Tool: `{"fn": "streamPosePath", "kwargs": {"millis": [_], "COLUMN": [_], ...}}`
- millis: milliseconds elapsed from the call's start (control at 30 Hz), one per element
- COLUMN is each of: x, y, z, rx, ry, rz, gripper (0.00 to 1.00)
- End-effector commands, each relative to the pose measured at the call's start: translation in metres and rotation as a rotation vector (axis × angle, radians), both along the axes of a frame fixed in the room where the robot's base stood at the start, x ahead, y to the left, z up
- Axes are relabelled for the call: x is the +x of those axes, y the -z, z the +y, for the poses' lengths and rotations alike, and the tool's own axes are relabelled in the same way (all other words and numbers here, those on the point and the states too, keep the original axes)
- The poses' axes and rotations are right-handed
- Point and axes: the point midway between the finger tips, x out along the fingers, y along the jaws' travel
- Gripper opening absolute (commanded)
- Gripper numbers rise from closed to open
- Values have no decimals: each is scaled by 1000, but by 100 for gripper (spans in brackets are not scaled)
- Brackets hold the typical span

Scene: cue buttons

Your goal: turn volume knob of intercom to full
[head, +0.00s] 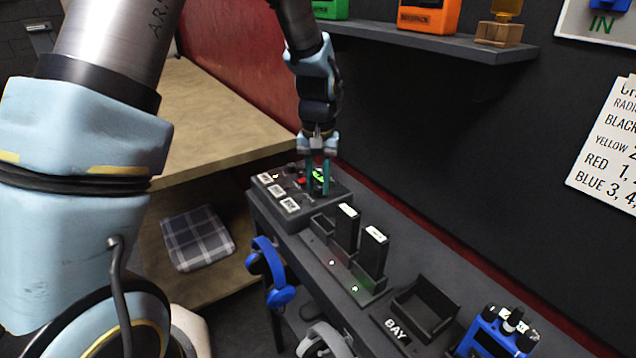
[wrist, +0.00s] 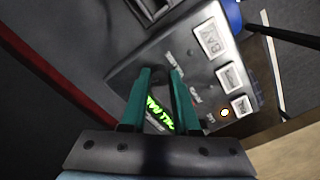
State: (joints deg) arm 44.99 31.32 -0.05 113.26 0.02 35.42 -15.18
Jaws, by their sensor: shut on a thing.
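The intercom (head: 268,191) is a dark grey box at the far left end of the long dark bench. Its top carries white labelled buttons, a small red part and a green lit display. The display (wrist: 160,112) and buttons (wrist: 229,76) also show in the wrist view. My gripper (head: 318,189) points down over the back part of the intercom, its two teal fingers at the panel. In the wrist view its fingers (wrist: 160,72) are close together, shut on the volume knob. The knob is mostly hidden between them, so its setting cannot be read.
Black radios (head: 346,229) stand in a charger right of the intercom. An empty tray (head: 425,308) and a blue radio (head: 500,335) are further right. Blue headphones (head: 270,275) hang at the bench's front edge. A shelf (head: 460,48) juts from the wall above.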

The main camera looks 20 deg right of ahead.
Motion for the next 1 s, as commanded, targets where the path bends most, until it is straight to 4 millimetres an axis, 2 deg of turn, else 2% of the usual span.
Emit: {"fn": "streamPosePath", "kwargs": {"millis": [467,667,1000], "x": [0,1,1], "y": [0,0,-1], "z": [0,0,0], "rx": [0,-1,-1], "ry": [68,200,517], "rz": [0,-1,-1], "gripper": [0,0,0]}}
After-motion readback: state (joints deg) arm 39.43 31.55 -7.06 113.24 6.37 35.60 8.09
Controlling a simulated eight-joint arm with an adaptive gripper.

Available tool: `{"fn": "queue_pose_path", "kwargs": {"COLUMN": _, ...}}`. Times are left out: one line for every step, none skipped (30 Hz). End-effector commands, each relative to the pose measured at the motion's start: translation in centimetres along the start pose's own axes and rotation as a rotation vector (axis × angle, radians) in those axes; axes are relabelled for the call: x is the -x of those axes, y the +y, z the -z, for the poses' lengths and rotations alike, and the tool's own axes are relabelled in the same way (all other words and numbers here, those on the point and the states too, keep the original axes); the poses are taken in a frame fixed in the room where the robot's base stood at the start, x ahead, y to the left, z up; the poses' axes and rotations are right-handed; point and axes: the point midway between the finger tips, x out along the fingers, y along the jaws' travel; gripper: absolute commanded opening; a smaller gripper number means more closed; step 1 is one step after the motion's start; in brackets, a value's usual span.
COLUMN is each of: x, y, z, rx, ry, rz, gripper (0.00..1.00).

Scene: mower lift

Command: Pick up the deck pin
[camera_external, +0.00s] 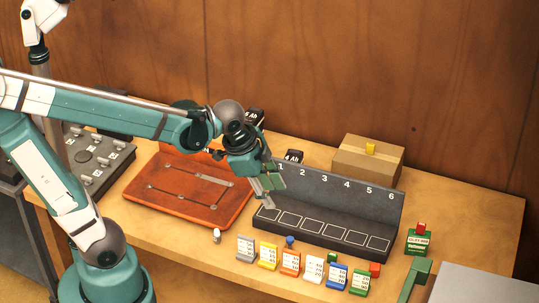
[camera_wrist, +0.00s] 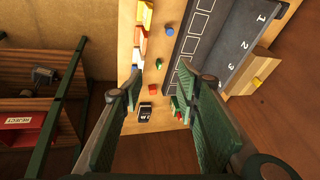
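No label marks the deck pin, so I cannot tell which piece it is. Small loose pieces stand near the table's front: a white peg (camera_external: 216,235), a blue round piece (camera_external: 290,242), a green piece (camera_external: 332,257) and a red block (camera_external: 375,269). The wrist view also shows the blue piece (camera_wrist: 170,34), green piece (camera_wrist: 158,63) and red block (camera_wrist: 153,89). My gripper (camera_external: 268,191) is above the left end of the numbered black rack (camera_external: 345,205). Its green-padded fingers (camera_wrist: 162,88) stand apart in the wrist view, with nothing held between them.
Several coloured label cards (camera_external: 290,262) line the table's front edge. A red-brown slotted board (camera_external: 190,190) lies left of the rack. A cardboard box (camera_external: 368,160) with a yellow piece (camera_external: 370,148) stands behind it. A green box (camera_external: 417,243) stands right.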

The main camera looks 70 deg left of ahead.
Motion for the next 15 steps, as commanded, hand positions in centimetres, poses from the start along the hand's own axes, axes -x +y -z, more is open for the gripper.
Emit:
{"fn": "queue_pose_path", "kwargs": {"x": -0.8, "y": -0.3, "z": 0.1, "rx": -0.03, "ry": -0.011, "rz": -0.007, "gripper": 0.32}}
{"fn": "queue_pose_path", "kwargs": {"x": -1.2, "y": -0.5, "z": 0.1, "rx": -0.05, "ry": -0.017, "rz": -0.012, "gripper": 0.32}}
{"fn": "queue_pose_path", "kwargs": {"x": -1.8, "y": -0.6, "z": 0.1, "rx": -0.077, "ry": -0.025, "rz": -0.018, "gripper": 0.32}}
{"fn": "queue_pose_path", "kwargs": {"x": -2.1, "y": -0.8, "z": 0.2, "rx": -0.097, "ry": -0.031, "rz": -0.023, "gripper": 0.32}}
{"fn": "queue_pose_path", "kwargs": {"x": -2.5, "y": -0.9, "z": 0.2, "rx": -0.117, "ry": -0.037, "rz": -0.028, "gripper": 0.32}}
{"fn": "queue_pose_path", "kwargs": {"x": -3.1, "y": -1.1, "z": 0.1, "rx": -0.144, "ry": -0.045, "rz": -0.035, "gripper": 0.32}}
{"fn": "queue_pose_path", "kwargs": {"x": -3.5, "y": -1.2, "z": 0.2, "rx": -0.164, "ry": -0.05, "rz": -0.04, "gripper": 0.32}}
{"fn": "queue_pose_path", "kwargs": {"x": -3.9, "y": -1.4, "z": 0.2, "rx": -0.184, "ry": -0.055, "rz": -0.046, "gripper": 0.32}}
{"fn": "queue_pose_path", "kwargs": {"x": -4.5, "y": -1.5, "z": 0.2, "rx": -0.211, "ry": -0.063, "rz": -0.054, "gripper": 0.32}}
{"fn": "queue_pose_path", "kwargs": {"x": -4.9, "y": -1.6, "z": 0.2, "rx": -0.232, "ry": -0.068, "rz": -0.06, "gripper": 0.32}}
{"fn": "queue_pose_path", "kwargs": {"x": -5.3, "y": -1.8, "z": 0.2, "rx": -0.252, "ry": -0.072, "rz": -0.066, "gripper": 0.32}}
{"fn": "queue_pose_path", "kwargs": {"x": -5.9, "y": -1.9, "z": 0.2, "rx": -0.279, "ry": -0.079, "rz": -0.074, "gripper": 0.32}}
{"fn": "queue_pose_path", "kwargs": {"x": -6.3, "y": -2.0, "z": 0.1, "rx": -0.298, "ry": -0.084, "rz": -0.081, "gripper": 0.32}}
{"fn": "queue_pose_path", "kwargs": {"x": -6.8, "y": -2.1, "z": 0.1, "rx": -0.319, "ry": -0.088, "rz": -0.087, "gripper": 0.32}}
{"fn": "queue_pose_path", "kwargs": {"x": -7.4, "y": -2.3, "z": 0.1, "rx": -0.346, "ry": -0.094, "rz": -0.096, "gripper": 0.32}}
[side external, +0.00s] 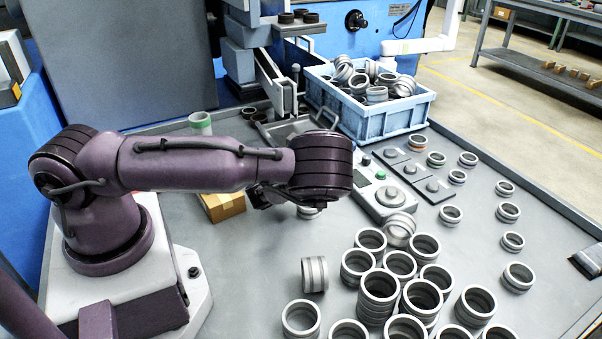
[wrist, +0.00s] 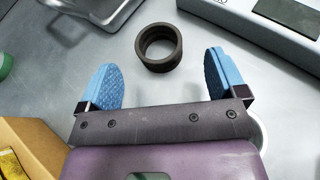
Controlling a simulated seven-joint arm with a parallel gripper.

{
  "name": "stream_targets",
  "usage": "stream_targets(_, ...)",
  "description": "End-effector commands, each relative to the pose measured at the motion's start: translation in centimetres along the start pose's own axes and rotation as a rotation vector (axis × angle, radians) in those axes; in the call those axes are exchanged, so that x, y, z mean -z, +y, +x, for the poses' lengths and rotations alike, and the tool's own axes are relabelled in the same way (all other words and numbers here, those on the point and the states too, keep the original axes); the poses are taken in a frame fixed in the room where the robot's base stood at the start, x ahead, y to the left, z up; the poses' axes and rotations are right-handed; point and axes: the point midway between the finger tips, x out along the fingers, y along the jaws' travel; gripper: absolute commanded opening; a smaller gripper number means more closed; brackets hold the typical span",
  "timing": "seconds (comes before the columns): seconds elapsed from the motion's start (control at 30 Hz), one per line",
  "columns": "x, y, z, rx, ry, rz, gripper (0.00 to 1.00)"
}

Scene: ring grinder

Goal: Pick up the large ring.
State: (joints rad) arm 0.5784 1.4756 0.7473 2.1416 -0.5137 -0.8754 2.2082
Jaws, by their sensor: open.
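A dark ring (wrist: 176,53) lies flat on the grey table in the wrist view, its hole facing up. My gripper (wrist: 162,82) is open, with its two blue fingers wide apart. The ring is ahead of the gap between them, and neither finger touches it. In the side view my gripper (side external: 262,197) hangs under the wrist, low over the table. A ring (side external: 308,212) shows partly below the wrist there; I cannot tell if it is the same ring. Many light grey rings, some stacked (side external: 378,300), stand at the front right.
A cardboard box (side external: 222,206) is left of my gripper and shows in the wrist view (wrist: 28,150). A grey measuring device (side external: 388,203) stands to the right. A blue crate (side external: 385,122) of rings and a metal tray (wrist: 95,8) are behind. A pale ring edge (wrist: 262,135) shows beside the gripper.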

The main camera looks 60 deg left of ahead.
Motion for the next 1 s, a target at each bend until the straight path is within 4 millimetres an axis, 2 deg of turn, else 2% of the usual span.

══════════════════════════════

Between the line with "Command: Pick up the deck pin" and the line with "Motion for the next 15", ends included, lies the span to copy exactly; copy nothing else and leave out the pictures.

Command: Pick up the deck pin
[camera_external, +0.00s] 
[camera_wrist, +0.00s] 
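No label marks the deck pin, so I cannot tell which piece it is. Small loose pieces stand near the table's front: a white peg (camera_external: 216,235), a blue round piece (camera_external: 290,242), a green piece (camera_external: 332,257) and a red block (camera_external: 375,269). The wrist view also shows the blue piece (camera_wrist: 170,34), green piece (camera_wrist: 158,63) and red block (camera_wrist: 153,89). My gripper (camera_external: 268,191) is above the left end of the numbered black rack (camera_external: 345,205). Its green-padded fingers (camera_wrist: 162,88) stand apart in the wrist view, with nothing held between them.
Several coloured label cards (camera_external: 290,262) line the table's front edge. A red-brown slotted board (camera_external: 190,190) lies left of the rack. A cardboard box (camera_external: 368,160) with a yellow piece (camera_external: 370,148) stands behind it. A green box (camera_external: 417,243) stands right.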

The main camera looks 70 deg left of ahead.
Motion for the next 15 steps, as commanded, hand positions in centimetres, poses from the start along the hand's own axes, axes -x +y -z, more is open for the gripper.

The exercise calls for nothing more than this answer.